--- WRITTEN EXERCISE ---
Could you quote, exactly as they stand, the lines running from the one with "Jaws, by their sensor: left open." to the final line of the material?
┄┄┄┄┄┄
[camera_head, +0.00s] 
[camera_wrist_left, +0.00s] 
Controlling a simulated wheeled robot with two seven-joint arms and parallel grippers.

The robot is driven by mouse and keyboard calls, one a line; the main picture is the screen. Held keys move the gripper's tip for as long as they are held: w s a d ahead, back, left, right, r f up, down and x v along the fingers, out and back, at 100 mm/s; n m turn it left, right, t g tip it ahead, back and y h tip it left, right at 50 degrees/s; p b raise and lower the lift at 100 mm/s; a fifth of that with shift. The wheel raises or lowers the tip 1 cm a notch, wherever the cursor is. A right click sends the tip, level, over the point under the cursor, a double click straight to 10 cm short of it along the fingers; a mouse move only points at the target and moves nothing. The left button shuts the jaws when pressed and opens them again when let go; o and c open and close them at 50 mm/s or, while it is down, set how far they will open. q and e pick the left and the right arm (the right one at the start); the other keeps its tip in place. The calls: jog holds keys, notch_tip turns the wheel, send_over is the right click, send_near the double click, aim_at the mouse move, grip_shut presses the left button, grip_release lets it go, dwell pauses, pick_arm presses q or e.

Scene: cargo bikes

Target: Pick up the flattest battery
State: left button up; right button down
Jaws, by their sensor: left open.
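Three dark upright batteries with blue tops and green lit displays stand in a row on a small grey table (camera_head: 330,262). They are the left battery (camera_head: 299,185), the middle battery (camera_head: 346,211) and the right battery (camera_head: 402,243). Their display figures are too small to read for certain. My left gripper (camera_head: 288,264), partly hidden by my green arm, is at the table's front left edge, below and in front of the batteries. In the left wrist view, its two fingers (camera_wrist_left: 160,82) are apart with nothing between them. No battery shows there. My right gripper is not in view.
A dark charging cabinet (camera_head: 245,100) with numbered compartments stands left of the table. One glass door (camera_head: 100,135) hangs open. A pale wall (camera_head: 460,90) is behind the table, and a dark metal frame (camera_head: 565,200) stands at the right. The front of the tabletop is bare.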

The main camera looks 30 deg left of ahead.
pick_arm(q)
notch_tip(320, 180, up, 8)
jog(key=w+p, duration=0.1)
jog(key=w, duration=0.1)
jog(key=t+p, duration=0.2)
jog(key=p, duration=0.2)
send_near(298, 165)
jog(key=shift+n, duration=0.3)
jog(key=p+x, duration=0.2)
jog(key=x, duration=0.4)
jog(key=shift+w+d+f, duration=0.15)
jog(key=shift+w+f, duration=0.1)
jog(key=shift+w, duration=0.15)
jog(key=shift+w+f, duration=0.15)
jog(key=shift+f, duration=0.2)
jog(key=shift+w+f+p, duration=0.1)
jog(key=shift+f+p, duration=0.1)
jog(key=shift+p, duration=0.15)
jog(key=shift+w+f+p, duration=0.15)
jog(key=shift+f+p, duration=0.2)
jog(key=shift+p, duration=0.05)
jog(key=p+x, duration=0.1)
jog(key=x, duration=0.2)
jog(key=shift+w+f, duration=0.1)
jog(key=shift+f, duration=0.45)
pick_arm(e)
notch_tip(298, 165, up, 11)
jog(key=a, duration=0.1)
┄┄┄┄┄┄
--- SOLUTION TO THE PROBLEM ---
Jaws, by their sensor: left open.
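Three dark upright batteries with blue tops and green lit displays stand in a row on a small grey table (camera_head: 330,262). They are the left battery (camera_head: 299,185), the middle battery (camera_head: 346,211) and the right battery (camera_head: 402,243). Their display figures are too small to read for certain. My left gripper (camera_head: 288,264), partly hidden by my green arm, is at the table's front left edge, below and in front of the batteries. In the left wrist view, its two fingers (camera_wrist_left: 160,82) are apart with nothing between them. No battery shows there. My right gripper is not in view.
A dark charging cabinet (camera_head: 245,100) with numbered compartments stands left of the table. One glass door (camera_head: 100,135) hangs open. A pale wall (camera_head: 460,90) is behind the table, and a dark metal frame (camera_head: 565,200) stands at the right. The front of the tabletop is bare.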

The main camera looks 30 deg left of ahead.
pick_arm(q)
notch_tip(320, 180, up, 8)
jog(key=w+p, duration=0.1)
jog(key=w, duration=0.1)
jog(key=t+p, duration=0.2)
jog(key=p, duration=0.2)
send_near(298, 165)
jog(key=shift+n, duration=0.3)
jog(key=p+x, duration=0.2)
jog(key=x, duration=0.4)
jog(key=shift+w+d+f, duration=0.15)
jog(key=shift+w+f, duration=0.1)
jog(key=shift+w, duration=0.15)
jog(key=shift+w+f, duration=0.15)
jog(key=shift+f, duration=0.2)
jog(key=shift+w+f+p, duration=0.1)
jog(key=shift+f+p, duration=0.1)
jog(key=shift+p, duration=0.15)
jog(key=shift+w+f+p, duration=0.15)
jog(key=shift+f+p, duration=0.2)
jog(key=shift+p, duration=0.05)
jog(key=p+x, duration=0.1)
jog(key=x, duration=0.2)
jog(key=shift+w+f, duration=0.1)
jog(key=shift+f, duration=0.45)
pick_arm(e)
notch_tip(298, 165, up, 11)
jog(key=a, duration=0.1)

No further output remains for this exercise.